## Exercise description
Copy out exactly the lines from the first line of the material below through the line containing "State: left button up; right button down", and nothing beyond them.
--- START Data records ---
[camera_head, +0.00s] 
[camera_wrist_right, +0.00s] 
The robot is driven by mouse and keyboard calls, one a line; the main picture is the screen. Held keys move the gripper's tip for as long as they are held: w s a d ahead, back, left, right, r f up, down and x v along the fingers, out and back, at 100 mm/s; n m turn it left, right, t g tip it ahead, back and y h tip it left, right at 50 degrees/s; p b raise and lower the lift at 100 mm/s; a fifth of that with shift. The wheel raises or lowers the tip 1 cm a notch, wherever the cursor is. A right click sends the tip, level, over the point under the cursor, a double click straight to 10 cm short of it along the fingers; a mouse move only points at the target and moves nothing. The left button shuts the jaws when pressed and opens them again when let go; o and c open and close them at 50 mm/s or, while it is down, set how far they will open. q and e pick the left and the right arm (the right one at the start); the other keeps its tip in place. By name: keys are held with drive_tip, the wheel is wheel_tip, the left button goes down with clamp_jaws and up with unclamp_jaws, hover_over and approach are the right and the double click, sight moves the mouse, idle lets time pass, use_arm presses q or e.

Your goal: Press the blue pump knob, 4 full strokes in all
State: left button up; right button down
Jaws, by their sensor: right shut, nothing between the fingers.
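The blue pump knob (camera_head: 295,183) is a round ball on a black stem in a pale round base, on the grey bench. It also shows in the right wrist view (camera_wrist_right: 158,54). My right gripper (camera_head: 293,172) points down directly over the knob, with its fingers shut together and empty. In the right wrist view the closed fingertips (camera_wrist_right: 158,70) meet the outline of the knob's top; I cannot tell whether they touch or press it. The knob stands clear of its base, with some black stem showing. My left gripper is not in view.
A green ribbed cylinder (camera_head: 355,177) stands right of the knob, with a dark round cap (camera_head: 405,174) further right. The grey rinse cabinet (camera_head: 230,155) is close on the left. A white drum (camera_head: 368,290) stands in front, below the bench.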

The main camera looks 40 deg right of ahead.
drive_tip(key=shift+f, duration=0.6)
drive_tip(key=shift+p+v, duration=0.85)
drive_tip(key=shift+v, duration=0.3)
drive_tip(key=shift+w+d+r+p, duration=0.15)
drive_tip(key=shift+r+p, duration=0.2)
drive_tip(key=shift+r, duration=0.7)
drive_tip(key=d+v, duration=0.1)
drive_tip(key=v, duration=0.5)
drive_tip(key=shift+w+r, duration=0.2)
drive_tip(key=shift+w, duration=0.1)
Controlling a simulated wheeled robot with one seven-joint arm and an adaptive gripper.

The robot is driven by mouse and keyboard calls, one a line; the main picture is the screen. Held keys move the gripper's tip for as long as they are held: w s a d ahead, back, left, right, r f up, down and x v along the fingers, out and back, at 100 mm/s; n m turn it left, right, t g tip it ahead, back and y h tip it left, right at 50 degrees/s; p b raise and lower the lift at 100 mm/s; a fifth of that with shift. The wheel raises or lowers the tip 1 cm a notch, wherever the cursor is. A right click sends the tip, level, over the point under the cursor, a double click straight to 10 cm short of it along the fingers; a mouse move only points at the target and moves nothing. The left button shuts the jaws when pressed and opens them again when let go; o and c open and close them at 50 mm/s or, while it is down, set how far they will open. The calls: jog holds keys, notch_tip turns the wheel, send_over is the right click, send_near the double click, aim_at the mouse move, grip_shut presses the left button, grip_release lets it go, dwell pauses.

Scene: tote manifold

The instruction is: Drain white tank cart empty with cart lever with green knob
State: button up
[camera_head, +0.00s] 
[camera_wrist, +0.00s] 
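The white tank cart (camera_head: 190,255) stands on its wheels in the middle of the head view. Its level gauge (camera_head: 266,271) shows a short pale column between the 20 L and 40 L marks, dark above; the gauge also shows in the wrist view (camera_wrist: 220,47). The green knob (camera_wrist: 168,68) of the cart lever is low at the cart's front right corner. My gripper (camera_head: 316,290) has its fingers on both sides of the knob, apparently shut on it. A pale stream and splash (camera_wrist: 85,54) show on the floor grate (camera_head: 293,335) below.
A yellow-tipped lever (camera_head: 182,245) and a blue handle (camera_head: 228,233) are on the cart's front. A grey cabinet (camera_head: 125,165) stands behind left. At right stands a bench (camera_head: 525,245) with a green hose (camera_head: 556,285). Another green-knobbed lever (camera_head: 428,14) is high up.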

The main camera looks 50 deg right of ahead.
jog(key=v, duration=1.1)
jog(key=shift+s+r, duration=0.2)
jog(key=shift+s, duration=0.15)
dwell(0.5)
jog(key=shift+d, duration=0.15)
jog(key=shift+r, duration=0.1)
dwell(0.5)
--- END Data records ---
## Correct answer
[camera_head, +0.00s] 
[camera_wrist_right, +0.00s] 
The robot is driven by mouse and keyboard calls, one a line; the main picture is the screen. Held keys move the gripper's tip for as long as they are held: w s a d ahead, back, left, right, r f up, down and x v along the fingers, out and back, at 100 mm/s; n m turn it left, right, t g tip it ahead, back and y h tip it left, right at 50 degrees/s; p b raise and lower the lift at 100 mm/s; a fifth of that with shift. The wheel raises or lowers the tip 1 cm a notch, wherever the cursor is. A right click sends the tip, level, over the point under the cursor, a double click straight to 10 cm short of it along the fingers; a mouse move only points at the target and moves nothing. The left button shuts the jaws when pressed and opens them again when let go; o and c open and close them at 50 mm/s or, while it is down, set how far they will open. q and e pick the left and the right arm (the right one at the start); the other keeps its tip in place. By name: keys are held with drive_tip, the wheel is wheel_tip, the left button goes down with clamp_jaws and up with unclamp_jaws, hover_over and approach are the right and the double click, sight moves the mouse, idle lets time pass, use_arm presses q or e.

Your goal: Press the blue pump knob, 4 full strokes in all
State: left button up; right button down

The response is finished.